EUの抱えるジレンマ

ウクライナ戦争等による石油、ガス、電力料金上昇に直面してもEU域内において脱炭素政策に対しては幅広い政治的支持がある。2022-23年の冬を大過なく乗り切り、かつエネルギー需要、電力需要の低下、再エネのシェア上昇もあったことからRePower EUが機能しているとの自信を深めている模様である。

他方、EUがかかえるジレンマもある。第一に2022年8月に成立した米国のインフレ抑制法(Inflation Reduction Act: IRA)に対する危機感である。

IRAで提供されるインセンティブが巨額であり、EUに比べてエネルギーコストが安く、カーボンプライシングもない米国にグリーン残業の基盤がシフトしてしまう可能性がある。

例えばフォンデアライエン委員長は2022年12月にIRAの有する「バイ・アメリカン」のロジックや補助金競争の可能性について懸念を表明している。このことが2023年2月1日、EU委員会は「グリーン・ディール産業計画」(Green Deal Industrial Plan)の発表、3月の「ネットゼロ産業法」(Net-Zero Industry Act)の提案につながっている。

特にこれまで厳しく管理されていた加盟国の国家補助ルールを、EU全体の競争力向上のために緩和する議論が起きていることは注目される。ルール緩和により国家補助を拡大する経済余力のある独仏と、それ以外の国で路線対立が生じている。

第二にグラスゴー合意以降の世界の排出動向(2021年、2022年と連続で過去最高を更新)を見れば、EUがいくら頑張っても、2030年▲45%、2050年全球カーボンニュートラルが不可能であることは誰の目にも明らかであることだ。

EUにとって1.5℃目標は今や宗教のようなものであり、いかに実現可能性がなくとも、これを見直したり、断念したりすることを口に出せる状況ではない。欧州で高コストの温暖化政策に疑問を差しはさむコメントをすると「ファシスト」的な扱いを受けるという話を聞いた。これはプラグマティックな政策論議を阻むものである。

例えば現在のエネルギー危機に対応するために化石燃料投資、特にガス投資が必要であることは自明であるが、政策担当者がそれをオープンに言えない「空気」が支配的である。他方、BP、シェルといったEUメジャーは既存油田・ガス田投資だけでは不十分ということはわかっており、注意深い言い回しながら、新規油田・ガス田投資の必要性に言及しはじめている。

第三に2050年全球カーボンニュートラルに決定的な影響を与えるのは先進国ではなく、中国、インド等の途上国であるが、彼らは温暖化防止をトッププライオリティにおらず、欧米先進国がそれに対する有効なレバレッジを有していないことだ。
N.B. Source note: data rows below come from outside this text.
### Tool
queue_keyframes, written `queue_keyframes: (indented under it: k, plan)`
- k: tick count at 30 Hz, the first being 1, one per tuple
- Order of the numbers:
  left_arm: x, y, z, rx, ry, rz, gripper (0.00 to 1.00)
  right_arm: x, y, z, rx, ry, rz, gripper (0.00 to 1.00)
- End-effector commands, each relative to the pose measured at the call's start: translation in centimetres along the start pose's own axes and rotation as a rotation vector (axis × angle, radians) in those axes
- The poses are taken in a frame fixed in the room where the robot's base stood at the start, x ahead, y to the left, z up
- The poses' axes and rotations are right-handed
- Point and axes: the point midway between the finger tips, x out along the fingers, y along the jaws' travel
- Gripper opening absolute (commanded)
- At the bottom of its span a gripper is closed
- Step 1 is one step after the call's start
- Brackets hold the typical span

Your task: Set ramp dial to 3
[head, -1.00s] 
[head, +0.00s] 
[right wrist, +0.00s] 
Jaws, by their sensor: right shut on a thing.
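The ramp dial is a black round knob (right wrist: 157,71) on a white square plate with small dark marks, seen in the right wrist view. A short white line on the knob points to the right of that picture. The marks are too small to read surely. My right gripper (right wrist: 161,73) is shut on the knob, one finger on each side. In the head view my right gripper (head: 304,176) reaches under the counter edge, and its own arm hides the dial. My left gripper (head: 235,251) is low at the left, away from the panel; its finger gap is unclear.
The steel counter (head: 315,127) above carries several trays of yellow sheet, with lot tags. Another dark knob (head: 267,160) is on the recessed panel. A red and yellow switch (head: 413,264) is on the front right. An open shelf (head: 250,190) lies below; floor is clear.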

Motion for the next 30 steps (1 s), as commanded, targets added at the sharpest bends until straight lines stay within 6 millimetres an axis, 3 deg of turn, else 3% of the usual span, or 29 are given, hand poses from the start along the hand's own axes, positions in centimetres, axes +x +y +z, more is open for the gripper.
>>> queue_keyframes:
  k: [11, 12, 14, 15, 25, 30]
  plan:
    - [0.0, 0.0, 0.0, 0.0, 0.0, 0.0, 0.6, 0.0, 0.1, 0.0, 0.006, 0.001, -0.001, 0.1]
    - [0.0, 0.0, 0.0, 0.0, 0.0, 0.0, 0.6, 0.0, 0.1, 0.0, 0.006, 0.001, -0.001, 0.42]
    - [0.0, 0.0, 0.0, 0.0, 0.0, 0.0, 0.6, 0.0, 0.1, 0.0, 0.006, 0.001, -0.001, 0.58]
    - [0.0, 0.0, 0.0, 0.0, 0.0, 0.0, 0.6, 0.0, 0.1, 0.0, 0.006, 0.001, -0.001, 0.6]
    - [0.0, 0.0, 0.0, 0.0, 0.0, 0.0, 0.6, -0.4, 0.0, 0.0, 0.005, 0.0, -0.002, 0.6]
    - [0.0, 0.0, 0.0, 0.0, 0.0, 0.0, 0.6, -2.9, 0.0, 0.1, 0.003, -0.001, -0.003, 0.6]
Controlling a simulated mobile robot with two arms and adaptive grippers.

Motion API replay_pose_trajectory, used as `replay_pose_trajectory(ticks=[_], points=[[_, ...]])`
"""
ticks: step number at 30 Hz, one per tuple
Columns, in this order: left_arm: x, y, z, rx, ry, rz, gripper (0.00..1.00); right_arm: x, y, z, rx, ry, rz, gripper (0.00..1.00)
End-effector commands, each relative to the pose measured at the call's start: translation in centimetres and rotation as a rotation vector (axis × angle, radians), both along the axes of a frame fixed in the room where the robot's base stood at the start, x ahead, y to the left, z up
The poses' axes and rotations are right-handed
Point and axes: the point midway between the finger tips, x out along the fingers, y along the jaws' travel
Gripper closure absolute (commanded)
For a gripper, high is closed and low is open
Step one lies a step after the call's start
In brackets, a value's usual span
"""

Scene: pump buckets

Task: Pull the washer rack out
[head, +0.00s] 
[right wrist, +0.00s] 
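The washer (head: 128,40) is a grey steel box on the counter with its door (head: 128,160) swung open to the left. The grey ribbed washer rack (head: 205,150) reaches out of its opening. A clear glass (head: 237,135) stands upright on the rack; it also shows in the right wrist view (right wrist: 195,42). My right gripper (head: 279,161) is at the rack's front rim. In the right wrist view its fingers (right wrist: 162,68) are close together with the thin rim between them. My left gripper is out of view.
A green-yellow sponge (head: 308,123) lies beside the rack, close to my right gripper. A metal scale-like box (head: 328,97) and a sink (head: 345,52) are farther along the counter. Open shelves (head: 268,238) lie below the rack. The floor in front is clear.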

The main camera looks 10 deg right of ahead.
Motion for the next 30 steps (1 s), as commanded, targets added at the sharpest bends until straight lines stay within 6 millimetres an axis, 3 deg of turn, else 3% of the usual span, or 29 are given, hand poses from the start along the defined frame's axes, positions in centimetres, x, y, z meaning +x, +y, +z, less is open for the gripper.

EUが導入する炭素国境調整措置(CBAM)の一つの目的は新興国の行動を促すことにあるが、中国、インドはCBAMが枠組み条約に反発を強めており、CBAMが彼らの政策変更につながる可能性はほとんどない。

EUが1.5℃目標へのコミットメントから野心レベルを引き上げ、域内エネルギーコストが上昇すれば(CBAMの導入はEU域内の物価上昇をもたらす)、片やエネルギーコストの安い米国とのグリーン産業競争上、不利となり、片や中国等、温暖化目標と心中するつもりのない新興国とのレベル・プレイイング・フィールドが更に失われる。

こうした状況にEU域内の産業がどこまで持ちこたえられるのだろうか。